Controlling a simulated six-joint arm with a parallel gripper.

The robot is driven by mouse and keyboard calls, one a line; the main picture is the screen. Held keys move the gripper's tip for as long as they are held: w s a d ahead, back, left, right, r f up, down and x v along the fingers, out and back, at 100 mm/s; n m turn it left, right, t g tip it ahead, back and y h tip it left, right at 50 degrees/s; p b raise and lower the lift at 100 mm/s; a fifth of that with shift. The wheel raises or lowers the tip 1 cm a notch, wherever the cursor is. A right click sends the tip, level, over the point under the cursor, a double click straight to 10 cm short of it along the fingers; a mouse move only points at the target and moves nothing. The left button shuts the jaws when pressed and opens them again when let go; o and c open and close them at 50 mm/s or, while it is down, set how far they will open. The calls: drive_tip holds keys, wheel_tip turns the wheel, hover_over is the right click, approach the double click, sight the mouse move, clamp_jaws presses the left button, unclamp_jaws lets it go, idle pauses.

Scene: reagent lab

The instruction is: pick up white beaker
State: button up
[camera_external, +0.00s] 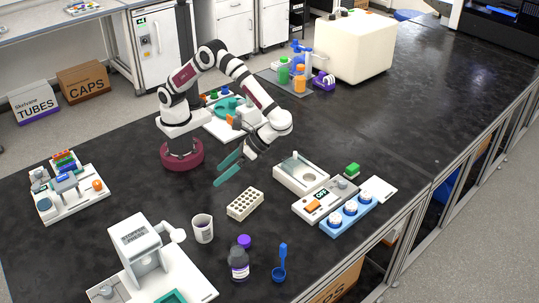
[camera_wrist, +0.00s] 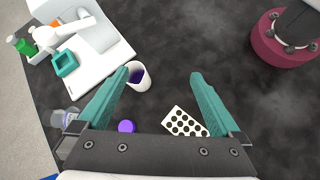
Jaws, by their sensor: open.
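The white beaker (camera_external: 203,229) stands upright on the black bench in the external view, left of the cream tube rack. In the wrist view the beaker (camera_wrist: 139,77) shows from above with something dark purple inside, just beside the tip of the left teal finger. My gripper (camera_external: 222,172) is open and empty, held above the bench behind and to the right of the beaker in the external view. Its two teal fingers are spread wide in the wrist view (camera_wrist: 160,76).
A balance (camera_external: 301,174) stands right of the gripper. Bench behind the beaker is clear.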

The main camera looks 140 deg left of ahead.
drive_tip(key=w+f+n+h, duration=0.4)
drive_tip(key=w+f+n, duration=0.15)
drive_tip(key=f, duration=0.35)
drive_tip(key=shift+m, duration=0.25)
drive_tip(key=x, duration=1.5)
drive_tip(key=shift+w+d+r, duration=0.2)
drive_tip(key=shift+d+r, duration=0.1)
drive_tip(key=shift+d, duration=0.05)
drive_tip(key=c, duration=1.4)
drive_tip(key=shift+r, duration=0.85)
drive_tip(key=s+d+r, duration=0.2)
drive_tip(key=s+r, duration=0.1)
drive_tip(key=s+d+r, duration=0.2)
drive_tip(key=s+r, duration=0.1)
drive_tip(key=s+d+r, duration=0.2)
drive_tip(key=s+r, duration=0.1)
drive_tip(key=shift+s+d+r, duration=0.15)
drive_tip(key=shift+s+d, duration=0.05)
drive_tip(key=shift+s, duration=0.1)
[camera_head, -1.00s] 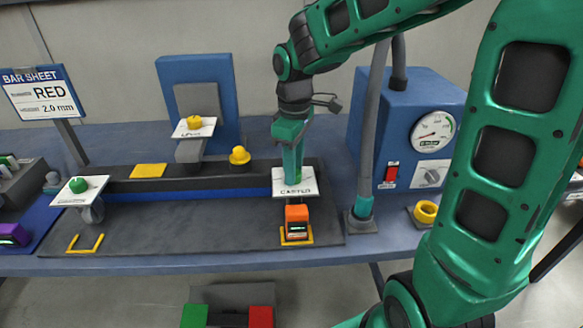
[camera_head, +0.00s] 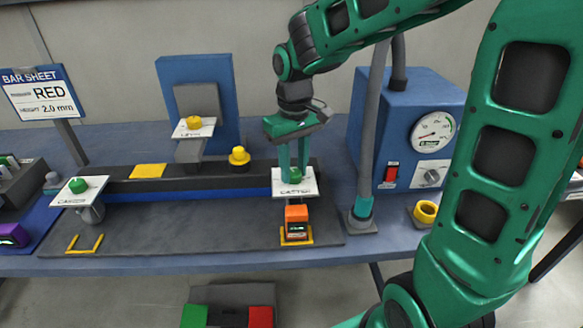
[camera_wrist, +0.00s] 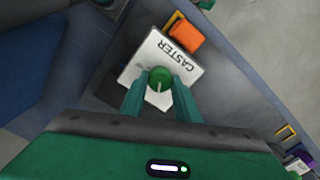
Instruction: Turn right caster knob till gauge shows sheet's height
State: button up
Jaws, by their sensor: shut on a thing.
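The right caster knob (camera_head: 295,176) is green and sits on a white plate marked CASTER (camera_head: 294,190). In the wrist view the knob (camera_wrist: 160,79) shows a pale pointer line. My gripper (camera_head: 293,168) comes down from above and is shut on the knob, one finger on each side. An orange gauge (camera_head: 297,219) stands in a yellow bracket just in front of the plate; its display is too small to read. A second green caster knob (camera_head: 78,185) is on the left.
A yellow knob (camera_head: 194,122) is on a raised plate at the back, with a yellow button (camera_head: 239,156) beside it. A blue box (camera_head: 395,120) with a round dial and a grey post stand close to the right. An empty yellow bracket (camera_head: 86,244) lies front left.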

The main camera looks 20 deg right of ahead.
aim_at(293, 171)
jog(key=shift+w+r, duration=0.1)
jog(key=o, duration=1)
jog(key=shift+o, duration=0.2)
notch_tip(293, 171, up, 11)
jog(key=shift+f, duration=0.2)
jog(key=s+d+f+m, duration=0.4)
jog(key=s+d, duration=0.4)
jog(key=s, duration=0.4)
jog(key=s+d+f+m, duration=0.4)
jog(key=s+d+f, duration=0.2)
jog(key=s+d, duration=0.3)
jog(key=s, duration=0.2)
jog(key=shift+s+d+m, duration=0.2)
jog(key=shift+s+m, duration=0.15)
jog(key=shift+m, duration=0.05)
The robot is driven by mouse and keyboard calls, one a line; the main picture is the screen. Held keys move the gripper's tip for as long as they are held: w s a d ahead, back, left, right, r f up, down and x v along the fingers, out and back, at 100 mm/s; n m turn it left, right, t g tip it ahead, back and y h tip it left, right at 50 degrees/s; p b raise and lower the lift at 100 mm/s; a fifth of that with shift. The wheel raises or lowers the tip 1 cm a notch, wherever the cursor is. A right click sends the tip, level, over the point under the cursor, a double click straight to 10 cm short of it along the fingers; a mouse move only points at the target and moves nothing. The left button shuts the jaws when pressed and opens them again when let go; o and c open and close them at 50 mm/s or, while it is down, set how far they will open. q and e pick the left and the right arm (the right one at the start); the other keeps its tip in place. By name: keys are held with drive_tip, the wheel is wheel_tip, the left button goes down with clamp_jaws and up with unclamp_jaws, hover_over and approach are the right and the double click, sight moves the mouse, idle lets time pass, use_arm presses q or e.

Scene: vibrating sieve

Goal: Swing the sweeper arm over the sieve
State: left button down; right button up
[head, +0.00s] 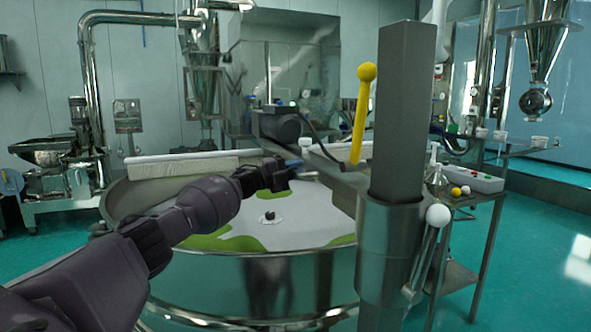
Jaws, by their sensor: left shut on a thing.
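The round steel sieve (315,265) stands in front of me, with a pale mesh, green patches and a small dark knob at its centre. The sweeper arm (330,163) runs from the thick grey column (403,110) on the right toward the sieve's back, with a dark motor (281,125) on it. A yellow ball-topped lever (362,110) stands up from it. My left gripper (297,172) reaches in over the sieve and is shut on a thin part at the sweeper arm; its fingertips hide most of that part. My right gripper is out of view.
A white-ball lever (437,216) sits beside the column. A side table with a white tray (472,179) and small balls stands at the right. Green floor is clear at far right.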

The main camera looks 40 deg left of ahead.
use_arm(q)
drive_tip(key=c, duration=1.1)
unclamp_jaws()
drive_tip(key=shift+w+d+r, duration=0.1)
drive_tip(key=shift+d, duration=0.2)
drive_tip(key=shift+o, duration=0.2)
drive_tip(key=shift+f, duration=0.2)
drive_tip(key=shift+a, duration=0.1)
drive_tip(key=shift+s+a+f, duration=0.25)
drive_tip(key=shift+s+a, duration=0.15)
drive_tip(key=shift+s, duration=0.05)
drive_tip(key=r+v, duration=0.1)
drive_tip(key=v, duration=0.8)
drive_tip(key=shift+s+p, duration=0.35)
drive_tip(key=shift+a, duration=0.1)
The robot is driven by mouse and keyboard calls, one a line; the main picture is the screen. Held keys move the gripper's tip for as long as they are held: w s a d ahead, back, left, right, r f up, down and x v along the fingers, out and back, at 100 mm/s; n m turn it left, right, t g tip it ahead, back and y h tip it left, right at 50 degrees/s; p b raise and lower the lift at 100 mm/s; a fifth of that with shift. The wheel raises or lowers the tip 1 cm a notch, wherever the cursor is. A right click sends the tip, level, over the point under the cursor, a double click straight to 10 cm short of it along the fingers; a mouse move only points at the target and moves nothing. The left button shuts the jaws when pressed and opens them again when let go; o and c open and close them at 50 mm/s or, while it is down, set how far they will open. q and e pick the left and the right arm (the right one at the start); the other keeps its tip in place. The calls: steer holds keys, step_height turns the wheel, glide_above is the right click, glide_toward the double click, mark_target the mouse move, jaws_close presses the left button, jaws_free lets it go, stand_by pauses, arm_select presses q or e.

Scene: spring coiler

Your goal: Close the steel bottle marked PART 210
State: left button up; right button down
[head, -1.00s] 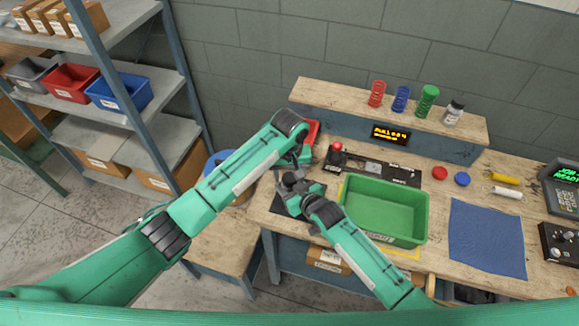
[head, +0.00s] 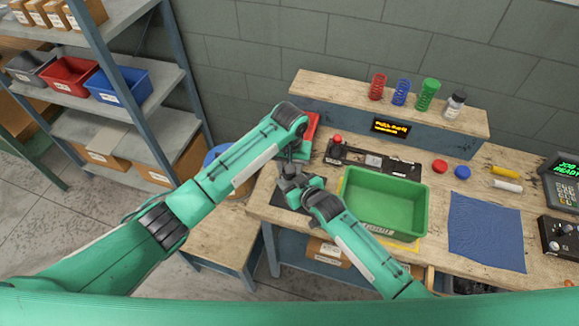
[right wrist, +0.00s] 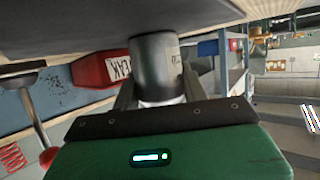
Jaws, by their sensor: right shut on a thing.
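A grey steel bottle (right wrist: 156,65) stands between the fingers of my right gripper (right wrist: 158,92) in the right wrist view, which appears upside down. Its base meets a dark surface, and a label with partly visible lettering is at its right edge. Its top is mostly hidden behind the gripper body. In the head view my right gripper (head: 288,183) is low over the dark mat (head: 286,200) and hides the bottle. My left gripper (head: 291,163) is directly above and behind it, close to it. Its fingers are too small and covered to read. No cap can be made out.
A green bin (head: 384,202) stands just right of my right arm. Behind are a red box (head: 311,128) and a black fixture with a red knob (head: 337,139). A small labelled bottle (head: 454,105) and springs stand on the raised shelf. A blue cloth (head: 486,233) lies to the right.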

===============

EXERCISE REQUIREMENTS -
Work through the records line by line and tally those with the word "State". Report only the total.

EXERCISE SOLUTION -
4